▶ **Exercise details**
Retype only the lines running from the line that contains "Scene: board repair" to the line that contains "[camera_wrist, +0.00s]", inclusive, and leave the pictures behind.
— START —
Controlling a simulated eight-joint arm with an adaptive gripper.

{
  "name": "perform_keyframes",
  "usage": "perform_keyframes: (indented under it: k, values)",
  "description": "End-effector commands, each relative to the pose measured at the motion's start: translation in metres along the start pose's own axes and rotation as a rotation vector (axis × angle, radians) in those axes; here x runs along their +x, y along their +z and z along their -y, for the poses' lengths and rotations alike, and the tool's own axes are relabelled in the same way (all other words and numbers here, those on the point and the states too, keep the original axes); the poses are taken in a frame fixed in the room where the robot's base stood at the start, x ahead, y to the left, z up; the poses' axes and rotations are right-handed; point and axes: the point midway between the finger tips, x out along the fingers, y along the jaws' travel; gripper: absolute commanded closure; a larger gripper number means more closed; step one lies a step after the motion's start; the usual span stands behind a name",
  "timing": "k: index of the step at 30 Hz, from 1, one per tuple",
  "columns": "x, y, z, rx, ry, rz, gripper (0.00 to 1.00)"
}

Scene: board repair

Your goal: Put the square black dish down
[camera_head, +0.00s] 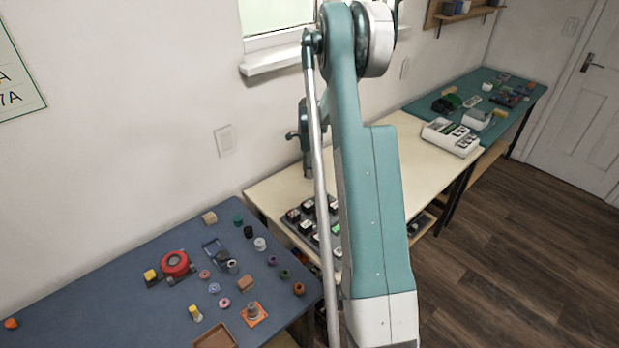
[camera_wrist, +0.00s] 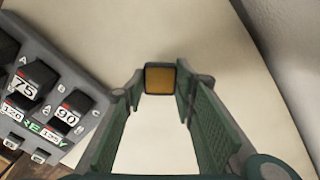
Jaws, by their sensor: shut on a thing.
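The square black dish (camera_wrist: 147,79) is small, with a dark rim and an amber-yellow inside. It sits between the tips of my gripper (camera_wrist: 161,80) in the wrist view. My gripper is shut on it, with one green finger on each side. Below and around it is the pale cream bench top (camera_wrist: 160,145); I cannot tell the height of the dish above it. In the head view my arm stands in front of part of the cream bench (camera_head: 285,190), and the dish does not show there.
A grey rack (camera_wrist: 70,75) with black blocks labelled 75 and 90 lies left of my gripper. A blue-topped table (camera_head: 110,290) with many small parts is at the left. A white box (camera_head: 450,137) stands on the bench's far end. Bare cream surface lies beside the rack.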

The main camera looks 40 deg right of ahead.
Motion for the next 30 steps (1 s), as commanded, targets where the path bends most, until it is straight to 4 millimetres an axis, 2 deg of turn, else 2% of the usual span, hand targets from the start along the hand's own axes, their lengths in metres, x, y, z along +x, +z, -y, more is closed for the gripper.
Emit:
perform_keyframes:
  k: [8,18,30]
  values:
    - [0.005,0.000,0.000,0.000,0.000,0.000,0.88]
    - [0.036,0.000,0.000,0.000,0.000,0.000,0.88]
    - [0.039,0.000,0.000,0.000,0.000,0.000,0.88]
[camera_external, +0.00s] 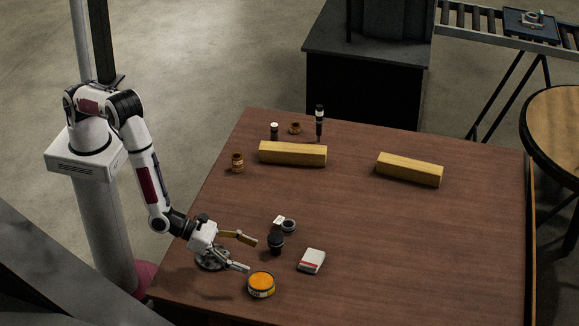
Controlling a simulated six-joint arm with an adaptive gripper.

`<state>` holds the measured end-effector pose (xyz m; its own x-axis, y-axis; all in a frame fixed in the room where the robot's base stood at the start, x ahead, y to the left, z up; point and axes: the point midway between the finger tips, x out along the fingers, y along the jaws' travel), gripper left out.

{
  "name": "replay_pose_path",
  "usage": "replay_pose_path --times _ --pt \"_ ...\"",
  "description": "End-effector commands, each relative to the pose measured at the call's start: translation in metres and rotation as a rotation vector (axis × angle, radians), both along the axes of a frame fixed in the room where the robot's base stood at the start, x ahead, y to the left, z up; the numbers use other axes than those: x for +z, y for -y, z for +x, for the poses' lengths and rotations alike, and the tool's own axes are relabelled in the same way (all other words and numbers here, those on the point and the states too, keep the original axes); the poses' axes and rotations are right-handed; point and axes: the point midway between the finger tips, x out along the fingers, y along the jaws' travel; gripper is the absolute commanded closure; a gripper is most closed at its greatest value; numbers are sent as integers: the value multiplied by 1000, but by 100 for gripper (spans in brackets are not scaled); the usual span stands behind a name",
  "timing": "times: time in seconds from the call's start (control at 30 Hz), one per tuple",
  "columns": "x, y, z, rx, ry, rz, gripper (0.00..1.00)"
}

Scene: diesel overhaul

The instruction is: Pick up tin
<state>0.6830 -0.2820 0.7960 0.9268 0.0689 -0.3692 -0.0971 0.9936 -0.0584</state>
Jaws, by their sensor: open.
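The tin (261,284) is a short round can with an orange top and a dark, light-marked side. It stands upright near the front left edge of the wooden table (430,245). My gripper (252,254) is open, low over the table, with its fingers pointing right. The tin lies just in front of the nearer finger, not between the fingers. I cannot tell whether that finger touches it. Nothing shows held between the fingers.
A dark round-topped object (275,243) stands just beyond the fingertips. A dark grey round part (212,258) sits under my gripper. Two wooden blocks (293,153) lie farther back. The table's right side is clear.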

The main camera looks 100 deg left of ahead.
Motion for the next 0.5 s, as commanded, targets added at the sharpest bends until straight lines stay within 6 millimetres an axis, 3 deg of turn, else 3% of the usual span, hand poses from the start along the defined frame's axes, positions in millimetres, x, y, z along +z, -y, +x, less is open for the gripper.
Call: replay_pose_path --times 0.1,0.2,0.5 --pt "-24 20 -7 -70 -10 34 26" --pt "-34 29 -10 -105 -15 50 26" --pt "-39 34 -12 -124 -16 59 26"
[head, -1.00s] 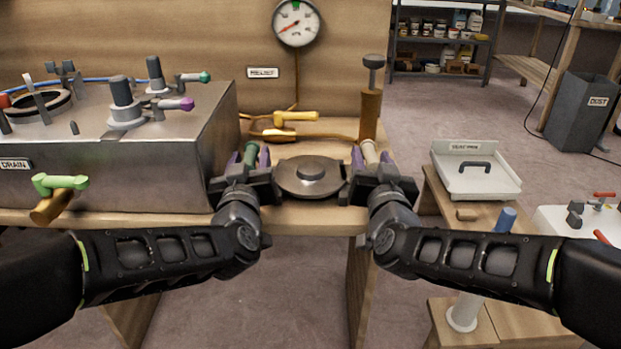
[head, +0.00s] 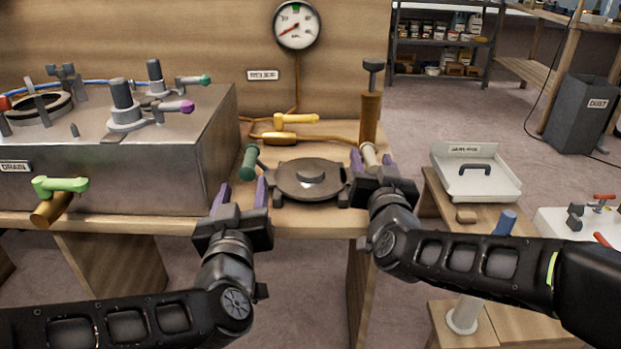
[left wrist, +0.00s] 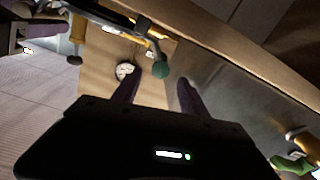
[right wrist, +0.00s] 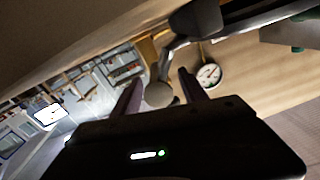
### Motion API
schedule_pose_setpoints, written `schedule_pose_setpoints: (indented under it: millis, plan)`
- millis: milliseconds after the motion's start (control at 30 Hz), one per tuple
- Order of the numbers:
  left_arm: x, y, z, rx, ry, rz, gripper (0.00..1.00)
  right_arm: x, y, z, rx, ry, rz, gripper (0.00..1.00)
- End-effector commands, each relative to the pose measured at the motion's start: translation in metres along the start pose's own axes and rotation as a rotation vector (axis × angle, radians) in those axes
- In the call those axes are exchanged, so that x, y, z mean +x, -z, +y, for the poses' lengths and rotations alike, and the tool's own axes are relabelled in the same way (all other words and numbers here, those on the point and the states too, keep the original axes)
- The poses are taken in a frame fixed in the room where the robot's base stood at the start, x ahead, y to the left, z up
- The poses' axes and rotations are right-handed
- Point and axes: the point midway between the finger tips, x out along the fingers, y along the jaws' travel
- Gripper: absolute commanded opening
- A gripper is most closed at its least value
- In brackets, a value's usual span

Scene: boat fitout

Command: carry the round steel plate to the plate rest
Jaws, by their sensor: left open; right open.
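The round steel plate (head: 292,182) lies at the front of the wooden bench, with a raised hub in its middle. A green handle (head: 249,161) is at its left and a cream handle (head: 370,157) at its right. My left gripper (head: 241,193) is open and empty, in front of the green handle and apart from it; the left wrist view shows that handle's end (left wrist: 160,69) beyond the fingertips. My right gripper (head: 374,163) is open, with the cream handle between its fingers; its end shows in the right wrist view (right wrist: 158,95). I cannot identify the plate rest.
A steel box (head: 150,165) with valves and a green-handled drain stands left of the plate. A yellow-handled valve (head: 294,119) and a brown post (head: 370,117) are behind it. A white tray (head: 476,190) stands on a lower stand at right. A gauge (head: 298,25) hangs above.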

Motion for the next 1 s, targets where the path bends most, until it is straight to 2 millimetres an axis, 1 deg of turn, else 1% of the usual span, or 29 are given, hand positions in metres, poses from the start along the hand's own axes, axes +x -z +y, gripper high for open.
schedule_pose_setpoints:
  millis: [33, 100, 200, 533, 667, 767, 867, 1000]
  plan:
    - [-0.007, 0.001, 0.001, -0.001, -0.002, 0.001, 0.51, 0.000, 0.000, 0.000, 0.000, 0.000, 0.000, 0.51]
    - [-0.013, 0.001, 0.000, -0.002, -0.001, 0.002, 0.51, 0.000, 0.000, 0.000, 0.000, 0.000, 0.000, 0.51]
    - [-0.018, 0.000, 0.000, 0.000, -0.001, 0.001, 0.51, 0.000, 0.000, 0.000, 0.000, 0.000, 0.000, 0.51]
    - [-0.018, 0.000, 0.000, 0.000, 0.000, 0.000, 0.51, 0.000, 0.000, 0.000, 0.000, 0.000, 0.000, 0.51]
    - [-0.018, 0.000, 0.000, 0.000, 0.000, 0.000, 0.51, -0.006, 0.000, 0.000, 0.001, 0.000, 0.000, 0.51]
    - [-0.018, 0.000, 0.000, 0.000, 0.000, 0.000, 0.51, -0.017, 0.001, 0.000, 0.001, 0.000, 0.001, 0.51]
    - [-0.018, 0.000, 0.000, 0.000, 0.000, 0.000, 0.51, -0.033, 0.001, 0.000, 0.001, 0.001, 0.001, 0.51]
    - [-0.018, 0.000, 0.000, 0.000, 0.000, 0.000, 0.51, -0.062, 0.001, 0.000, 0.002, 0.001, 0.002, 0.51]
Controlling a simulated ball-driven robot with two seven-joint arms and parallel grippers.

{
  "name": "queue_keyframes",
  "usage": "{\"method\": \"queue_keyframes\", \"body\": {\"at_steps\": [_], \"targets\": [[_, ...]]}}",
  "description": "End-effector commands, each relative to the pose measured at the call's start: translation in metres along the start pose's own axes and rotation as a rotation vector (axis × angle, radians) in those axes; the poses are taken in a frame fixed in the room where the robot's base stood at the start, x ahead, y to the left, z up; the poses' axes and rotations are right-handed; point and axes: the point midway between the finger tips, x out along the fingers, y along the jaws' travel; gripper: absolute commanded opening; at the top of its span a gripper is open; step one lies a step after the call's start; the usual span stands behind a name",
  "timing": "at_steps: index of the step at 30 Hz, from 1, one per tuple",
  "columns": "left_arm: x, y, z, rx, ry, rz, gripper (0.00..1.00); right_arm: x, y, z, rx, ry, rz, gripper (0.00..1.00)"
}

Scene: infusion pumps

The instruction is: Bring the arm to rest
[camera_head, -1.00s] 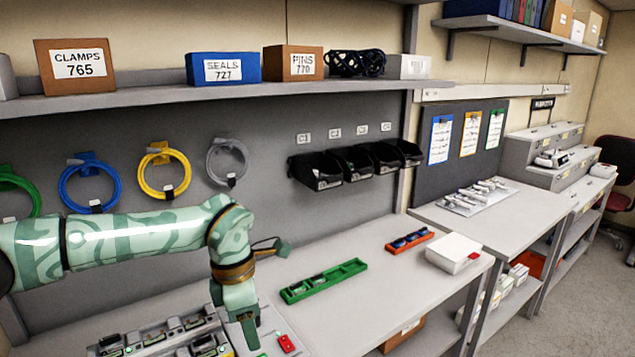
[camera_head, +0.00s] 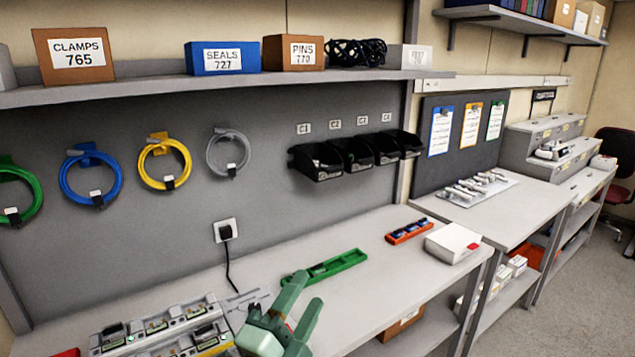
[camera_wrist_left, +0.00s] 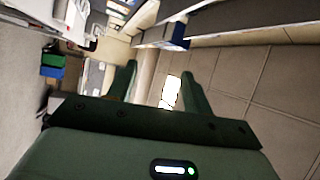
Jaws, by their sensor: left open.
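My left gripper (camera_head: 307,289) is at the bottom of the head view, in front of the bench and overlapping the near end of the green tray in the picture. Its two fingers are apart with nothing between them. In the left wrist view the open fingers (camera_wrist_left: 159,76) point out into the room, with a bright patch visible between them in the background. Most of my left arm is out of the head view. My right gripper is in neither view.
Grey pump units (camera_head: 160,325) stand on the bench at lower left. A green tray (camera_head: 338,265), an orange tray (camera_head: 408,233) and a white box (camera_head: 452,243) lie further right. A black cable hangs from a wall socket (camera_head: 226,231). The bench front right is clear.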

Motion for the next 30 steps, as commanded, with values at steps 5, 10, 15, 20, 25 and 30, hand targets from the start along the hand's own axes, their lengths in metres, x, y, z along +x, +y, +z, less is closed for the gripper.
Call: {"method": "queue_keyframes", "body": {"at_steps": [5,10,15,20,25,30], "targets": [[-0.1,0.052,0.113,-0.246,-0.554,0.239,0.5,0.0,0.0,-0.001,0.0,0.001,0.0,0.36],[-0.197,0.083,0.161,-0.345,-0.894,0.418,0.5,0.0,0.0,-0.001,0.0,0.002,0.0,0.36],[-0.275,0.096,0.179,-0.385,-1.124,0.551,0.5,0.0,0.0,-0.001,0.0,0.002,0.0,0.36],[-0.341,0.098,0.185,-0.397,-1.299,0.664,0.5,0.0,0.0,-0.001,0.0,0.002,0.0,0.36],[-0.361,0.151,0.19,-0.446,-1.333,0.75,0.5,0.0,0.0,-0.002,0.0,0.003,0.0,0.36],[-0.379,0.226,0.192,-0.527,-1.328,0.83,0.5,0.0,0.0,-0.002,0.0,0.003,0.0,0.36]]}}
— END —
▶ **Result below**
Scene: board repair

Your goal: Put the square black dish down
[camera_head, +0.00s] 
[camera_wrist, +0.00s] 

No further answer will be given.